↓
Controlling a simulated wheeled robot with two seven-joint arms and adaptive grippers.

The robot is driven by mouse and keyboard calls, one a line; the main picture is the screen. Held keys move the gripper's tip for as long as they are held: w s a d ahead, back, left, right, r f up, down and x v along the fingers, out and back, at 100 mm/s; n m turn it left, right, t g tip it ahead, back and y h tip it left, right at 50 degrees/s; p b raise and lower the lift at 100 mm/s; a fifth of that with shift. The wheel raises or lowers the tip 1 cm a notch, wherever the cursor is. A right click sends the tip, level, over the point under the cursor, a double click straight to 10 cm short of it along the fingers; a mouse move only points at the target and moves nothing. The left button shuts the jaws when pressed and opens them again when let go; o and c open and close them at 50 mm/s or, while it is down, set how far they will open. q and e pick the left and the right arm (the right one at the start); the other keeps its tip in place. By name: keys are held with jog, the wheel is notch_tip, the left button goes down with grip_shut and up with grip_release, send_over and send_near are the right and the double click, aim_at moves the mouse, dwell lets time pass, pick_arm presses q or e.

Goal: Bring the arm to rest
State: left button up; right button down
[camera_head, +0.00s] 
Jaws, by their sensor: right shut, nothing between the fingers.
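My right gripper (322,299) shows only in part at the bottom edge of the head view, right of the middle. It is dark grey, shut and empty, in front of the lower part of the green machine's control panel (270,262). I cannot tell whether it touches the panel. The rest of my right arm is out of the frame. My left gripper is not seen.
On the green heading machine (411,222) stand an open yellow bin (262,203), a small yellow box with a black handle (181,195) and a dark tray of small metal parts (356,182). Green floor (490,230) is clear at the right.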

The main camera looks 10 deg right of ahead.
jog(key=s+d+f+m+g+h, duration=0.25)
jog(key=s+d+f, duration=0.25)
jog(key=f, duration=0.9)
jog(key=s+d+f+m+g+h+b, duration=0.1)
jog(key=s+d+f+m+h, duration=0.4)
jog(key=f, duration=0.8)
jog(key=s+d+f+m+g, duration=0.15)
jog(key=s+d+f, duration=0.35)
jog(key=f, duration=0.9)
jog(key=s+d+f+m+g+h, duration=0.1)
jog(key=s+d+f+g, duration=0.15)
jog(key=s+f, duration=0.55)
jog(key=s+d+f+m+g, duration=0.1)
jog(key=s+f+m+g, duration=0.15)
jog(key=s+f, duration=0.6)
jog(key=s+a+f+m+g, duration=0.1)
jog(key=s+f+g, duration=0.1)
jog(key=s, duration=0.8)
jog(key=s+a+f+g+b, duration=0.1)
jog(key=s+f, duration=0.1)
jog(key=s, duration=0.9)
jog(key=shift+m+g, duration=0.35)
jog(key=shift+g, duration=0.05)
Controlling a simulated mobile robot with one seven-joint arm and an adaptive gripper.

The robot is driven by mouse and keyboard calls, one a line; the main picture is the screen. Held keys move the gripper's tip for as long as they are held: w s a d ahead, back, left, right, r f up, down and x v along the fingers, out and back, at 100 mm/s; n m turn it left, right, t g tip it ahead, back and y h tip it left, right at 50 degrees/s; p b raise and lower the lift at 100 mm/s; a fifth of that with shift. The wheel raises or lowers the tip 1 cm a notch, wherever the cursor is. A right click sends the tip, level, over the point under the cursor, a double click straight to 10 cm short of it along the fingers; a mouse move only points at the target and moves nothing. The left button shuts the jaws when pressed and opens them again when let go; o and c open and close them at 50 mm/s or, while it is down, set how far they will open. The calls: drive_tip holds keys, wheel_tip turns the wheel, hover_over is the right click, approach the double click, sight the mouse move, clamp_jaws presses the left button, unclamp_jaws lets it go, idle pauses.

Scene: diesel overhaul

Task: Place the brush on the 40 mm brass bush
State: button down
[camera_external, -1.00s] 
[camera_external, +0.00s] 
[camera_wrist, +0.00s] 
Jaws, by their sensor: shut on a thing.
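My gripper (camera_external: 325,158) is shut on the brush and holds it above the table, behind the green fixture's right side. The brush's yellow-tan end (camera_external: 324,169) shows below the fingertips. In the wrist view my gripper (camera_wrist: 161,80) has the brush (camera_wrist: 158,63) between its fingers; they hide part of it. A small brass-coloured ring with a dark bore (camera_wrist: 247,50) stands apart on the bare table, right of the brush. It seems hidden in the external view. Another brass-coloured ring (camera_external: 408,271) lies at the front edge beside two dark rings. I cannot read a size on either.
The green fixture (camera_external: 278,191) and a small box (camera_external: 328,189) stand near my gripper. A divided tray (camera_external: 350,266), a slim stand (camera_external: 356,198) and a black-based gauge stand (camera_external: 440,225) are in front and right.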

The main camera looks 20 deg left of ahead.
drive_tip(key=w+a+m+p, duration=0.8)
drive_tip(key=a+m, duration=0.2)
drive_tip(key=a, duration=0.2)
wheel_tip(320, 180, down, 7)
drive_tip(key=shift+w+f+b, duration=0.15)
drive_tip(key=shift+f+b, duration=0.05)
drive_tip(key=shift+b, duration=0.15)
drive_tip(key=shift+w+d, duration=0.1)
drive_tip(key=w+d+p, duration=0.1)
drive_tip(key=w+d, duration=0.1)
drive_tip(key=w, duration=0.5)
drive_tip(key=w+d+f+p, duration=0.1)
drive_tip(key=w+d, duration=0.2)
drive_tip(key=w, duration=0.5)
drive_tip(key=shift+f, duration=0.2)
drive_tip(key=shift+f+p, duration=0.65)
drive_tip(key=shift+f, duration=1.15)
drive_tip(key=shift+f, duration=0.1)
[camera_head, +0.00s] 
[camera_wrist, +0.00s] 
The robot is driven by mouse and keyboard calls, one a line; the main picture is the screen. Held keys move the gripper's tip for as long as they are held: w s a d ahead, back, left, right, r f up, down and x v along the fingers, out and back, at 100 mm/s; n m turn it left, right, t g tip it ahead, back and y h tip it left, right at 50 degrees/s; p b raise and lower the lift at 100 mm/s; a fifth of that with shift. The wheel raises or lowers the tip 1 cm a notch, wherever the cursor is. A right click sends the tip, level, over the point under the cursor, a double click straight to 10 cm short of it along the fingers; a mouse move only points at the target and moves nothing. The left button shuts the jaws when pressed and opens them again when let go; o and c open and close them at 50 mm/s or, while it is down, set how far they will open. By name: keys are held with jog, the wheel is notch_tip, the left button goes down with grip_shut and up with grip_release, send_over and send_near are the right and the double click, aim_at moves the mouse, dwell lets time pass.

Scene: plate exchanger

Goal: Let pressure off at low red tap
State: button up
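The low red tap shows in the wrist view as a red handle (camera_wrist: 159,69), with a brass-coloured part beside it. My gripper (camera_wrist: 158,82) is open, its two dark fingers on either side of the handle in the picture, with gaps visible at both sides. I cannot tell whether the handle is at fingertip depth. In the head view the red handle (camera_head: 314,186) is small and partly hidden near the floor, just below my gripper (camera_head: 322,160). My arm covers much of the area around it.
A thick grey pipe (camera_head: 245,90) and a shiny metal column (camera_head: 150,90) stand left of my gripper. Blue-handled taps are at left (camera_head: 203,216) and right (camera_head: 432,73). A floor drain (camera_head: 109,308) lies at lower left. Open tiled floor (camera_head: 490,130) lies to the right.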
↑
*To be done:*
Each record above should be output again exactly.

*Complete output:*
Controlling a simulated wheeled robot with two seven-joint arms and adaptive grippers.

The robot is driven by mouse and keyboard calls, one a line; the main picture is the screen. Held keys move the gripper's tip for as long as they are held: w s a d ahead, back, left, right, r f up, down and x v along the fingers, out and back, at 100 mm/s; n m turn it left, right, t g tip it ahead, back and y h tip it left, right at 50 degrees/s; p b raise and lower the lift at 100 mm/s; a fifth of that with shift. The wheel raises or lowers the tip 1 cm a notch, wherever the cursor is. A right click sends the tip, level, over the point under the cursor, a double click straight to 10 cm short of it along the fingers; a mouse move only points at the target and moves nothing. The left button shuts the jaws when pressed and opens them again when let go; o and c open and close them at 50 mm/s or, while it is down, set how far they will open. q and e pick the left and the right arm (the right one at the start); the other keeps its tip in place. By name: keys are held with jog, the wheel is notch_tip, the left button goes down with grip_shut and up with grip_release, send_over and send_near are the right and the double click, aim_at moves the mouse, dwell lets time pass, pick_arm presses q or e.

Goal: Bring the arm to rest
State: left button up; right button down
[camera_head, +0.00s] 
Jaws, by their sensor: right shut, nothing between the fingers.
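My right gripper (322,299) shows only in part at the bottom edge of the head view, right of the middle. It is dark grey, shut and empty, in front of the lower part of the green machine's control panel (270,262). I cannot tell whether it touches the panel. The rest of my right arm is out of the frame. My left gripper is not seen.
On the green heading machine (411,222) stand an open yellow bin (262,203), a small yellow box with a black handle (181,195) and a dark tray of small metal parts (356,182). Green floor (490,230) is clear at the right.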

The main camera looks 10 deg right of ahead.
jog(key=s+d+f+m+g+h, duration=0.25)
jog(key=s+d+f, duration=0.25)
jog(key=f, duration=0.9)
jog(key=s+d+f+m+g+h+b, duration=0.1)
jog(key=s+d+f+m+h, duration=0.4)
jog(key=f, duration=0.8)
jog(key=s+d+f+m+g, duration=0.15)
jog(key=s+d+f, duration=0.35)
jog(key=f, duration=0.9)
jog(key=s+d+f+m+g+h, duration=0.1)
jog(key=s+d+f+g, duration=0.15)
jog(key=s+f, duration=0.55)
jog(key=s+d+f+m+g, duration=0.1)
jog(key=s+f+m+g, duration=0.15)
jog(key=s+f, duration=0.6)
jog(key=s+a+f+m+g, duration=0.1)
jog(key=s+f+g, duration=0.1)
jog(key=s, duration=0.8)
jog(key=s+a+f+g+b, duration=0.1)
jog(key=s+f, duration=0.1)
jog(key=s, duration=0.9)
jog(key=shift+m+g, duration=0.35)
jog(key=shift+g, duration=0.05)
Controlling a simulated mobile robot with one seven-joint arm and an adaptive gripper.

The robot is driven by mouse and keyboard calls, one a line; the main picture is the screen. Held keys move the gripper's tip for as long as they are held: w s a d ahead, back, left, right, r f up, down and x v along the fingers, out and back, at 100 mm/s; n m turn it left, right, t g tip it ahead, back and y h tip it left, right at 50 degrees/s; p b raise and lower the lift at 100 mm/s; a fifth of that with shift. The wheel raises or lowers the tip 1 cm a notch, wherever the cursor is. A right click sends the tip, level, over the point under the cursor, a double click straight to 10 cm short of it along the fingers; a mouse move only points at the target and moves nothing. The left button shuts the jaws when pressed and opens them again when let go; o and c open and close them at 50 mm/s or, while it is down, set how far they will open. The calls: drive_tip holds keys, wheel_tip turns the wheel, hover_over is the right click, approach the double click, sight the mouse move, clamp_jaws presses the left button, unclamp_jaws lets it go, idle pauses.

Scene: diesel overhaul

Task: Place the brush on the 40 mm brass bush
State: button down
[camera_external, -1.00s] 
[camera_external, +0.00s] 
[camera_wrist, +0.00s] 
Jaws, by their sensor: shut on a thing.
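My gripper (camera_external: 325,158) is shut on the brush and holds it above the table, behind the green fixture's right side. The brush's yellow-tan end (camera_external: 324,169) shows below the fingertips. In the wrist view my gripper (camera_wrist: 161,80) has the brush (camera_wrist: 158,63) between its fingers; they hide part of it. A small brass-coloured ring with a dark bore (camera_wrist: 247,50) stands apart on the bare table, right of the brush. It seems hidden in the external view. Another brass-coloured ring (camera_external: 408,271) lies at the front edge beside two dark rings. I cannot read a size on either.
The green fixture (camera_external: 278,191) and a small box (camera_external: 328,189) stand near my gripper. A divided tray (camera_external: 350,266), a slim stand (camera_external: 356,198) and a black-based gauge stand (camera_external: 440,225) are in front and right.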

The main camera looks 20 deg left of ahead.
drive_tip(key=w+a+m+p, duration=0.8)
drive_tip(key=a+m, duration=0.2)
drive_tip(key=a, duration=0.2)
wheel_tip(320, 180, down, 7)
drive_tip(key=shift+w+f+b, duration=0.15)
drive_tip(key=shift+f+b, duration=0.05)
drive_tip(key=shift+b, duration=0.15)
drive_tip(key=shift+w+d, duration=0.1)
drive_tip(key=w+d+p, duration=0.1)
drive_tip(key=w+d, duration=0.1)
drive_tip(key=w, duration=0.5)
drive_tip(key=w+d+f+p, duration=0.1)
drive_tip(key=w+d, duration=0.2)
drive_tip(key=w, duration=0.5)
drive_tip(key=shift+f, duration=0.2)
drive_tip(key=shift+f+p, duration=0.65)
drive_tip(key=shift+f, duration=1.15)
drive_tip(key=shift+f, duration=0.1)
[camera_head, +0.00s] 
[camera_wrist, +0.00s] 
The robot is driven by mouse and keyboard calls, one a line; the main picture is the screen. Held keys move the gripper's tip for as long as they are held: w s a d ahead, back, left, right, r f up, down and x v along the fingers, out and back, at 100 mm/s; n m turn it left, right, t g tip it ahead, back and y h tip it left, right at 50 degrees/s; p b raise and lower the lift at 100 mm/s; a fifth of that with shift. The wheel raises or lowers the tip 1 cm a notch, wherever the cursor is. A right click sends the tip, level, over the point under the cursor, a double click straight to 10 cm short of it along the fingers; a mouse move only points at the target and moves nothing. The left button shuts the jaws when pressed and opens them again when let go; o and c open and close them at 50 mm/s or, while it is down, set how far they will open. By name: keys are held with jog, the wheel is notch_tip, the left button goes down with grip_shut and up with grip_release, send_over and send_near are the right and the double click, aim_at moves the mouse, dwell lets time pass.

Scene: plate exchanger

Goal: Let pressure off at low red tap
State: button up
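The low red tap shows in the wrist view as a red handle (camera_wrist: 159,69), with a brass-coloured part beside it. My gripper (camera_wrist: 158,82) is open, its two dark fingers on either side of the handle in the picture, with gaps visible at both sides. I cannot tell whether the handle is at fingertip depth. In the head view the red handle (camera_head: 314,186) is small and partly hidden near the floor, just below my gripper (camera_head: 322,160). My arm covers much of the area around it.
A thick grey pipe (camera_head: 245,90) and a shiny metal column (camera_head: 150,90) stand left of my gripper. Blue-handled taps are at left (camera_head: 203,216) and right (camera_head: 432,73). A floor drain (camera_head: 109,308) lies at lower left. Open tiled floor (camera_head: 490,130) lies to the right.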

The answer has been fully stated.